Le Drian said representatives from France, the United Kingdom and Germany — the three key European signatories to the 2015 Iran deal — would meet with their Iranian counterparts on Monday and were committed to preserving the agreement.
In his speech Tuesday, Trump described the deal to curb Iran’s nuclear program as “defective at its core” and said “it didn’t bring peace, and it never will.” He said the agreement would not prevent Iran from building a nuclear bomb and railed against the fact that it didn’t address Iran’s development of ballistic missiles or its support for US-designated terrorist groups in the Middle East.
Macron, who had spoken with Trump on a call prior to the announcement that French sources described as “very, very disappointing” earlier in the day, said France was committed to expanding a framework with the aim of keeping the region as stable as possible.
“We will work collectively on a broader framework, covering nuclear activity, the post-2025 period, ballistic activity, and stability in the Middle East, notably Syria, Yemen and Iraq,” he said Tuesday.
Macron, German Chancellor Angela Merkel and British Prime Minister Theresa May had all urged Trump to remain in the deal, known as the Joint Comprehensive Plan of Action (JPCOA).
In a joint statement Tuesday, the three European leaders said they would “remain committed to ensuring the agreement is upheld” and would “ensure this remains the case including through ensuring the continuing economic benefits to the Iranian people that are linked to the agreement.”
“We must talk about Iran’s impressive ballistic missiles. Let’s talk about this with Iran, let’s put everything on the table but let’s stay in the accord, the accord is a good thing for the stability in the region and for our security,” Le Drian said Wednesday.

Anger in Tehran

President Rouhani said Iran would take a few weeks to decide how to respond to the US withdrawal, but ordered the country’s “atomic industry organization” to be prepared to “start our industrial enrichment without limitations.” He said Iran would abide by its commitments while it consults with the other signatories to the JPCOA.
On Wednesday, Iranian lawmakers burned an American flag in protest at the decision.
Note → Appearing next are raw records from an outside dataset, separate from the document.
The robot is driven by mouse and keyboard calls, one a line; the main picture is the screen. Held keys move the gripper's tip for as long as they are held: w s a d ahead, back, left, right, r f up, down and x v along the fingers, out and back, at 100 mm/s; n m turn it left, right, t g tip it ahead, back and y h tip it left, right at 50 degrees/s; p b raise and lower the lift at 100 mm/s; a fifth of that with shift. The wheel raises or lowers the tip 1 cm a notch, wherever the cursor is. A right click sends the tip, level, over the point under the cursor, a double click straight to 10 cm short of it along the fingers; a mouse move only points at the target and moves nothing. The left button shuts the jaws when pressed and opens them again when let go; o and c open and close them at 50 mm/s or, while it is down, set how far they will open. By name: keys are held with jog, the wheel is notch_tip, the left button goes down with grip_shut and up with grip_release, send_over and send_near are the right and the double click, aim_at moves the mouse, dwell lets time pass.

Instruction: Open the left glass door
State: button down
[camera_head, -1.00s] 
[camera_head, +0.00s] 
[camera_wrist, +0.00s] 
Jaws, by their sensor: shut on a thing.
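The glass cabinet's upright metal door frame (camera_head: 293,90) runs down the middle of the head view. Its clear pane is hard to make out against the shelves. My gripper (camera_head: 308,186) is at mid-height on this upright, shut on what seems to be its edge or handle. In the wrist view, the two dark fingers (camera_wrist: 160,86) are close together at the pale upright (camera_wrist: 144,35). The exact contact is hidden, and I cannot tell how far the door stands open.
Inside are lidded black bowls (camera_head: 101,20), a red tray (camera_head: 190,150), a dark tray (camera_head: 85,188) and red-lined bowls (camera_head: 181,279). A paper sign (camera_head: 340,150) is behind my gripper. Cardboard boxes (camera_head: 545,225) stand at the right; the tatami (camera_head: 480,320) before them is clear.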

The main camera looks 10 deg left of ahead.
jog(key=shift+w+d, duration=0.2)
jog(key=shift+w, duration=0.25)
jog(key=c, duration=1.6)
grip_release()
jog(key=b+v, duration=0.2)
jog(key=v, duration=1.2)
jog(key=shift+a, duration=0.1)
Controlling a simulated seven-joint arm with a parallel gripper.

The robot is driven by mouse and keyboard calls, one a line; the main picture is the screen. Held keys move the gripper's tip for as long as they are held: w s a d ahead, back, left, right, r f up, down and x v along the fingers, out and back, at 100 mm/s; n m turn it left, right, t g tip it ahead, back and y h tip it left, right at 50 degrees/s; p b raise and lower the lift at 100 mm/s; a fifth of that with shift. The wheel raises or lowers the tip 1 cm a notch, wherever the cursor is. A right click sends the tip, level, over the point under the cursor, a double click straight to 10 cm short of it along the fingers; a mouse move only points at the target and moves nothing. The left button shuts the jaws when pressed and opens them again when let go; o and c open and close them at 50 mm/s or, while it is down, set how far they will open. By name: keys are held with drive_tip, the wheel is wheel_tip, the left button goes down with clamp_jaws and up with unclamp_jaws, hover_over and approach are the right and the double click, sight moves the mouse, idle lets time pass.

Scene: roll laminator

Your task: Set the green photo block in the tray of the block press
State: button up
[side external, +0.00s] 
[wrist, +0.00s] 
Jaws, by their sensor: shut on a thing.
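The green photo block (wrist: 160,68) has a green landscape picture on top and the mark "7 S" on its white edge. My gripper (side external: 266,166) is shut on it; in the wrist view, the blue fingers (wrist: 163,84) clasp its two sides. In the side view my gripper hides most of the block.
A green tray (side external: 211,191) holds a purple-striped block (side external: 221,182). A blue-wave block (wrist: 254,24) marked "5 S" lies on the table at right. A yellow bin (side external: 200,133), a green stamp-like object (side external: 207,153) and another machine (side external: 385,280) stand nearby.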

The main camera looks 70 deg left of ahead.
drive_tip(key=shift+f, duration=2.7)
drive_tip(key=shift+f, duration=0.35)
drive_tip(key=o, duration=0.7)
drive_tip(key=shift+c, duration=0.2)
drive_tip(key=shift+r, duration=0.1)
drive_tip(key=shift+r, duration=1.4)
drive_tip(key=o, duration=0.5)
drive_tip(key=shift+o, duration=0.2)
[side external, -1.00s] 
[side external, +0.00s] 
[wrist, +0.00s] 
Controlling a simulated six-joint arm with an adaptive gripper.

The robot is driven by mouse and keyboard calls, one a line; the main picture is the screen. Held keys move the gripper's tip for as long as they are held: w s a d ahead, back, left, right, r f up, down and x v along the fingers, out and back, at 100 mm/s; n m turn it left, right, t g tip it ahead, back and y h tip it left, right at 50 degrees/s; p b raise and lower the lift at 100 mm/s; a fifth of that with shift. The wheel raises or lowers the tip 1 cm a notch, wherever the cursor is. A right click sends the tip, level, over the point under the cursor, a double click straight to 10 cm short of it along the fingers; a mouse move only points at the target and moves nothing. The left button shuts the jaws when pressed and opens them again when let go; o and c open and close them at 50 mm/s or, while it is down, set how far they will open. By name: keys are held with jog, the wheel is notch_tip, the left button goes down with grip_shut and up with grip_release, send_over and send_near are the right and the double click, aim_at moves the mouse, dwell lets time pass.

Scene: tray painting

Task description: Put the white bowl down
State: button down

Iran’s parliament, or Majlis, was set to vote on a motion that would call for a “proportionate and reciprocal action” against the US for leaving the JCPOA, semi-official Mehr News Agency reported.
While Trump’s decision was met with dismay in Europe, Israel and Saudi Arabia praised the US withdrawal.
“Thank you President Trump for your bold decision and your commitment to prevent Iran from ever getting nuclear weapons,” Israeli Prime Minister Benjamin Netanyahu tweeted.
Khalid bin Salman, the Saudi ambassador to the US and brother of the Crown Prince, wrote on Twitter that his country “fully supports” Trump’s decision and added that “we always had reservations with regards to sunset clauses, ballistic missiles program, and Iran’s support for terrorism in the region.”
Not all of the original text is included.